> _Aim of the task_:
Quote the lines from the line holding "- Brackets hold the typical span" to the very end of the listing, exactly, and no others.

/---

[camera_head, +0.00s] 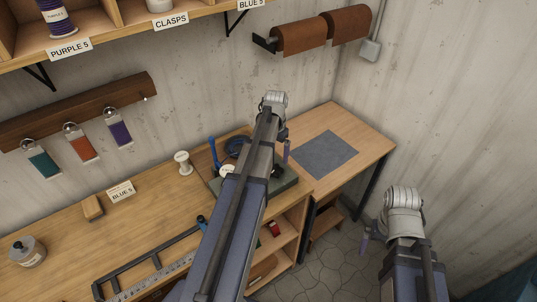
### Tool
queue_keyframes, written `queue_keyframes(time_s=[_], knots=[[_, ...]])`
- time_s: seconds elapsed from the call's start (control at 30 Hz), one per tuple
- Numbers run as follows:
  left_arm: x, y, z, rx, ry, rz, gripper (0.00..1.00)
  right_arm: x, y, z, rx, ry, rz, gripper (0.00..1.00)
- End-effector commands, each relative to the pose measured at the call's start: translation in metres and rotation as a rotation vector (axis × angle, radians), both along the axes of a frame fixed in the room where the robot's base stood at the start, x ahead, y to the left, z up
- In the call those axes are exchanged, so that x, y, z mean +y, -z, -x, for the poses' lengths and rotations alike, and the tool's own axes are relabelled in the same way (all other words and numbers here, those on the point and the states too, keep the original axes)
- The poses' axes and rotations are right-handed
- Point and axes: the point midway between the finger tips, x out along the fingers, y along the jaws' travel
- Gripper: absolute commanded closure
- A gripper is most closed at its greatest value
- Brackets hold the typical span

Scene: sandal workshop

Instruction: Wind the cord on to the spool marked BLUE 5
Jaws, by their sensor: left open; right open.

\---

> _Task answer_:
- Brackets hold the typical span

Scene: sandal workshop

Instruction: Wind the cord on to the spool marked BLUE 5
Jaws, by their sensor: left open; right open.

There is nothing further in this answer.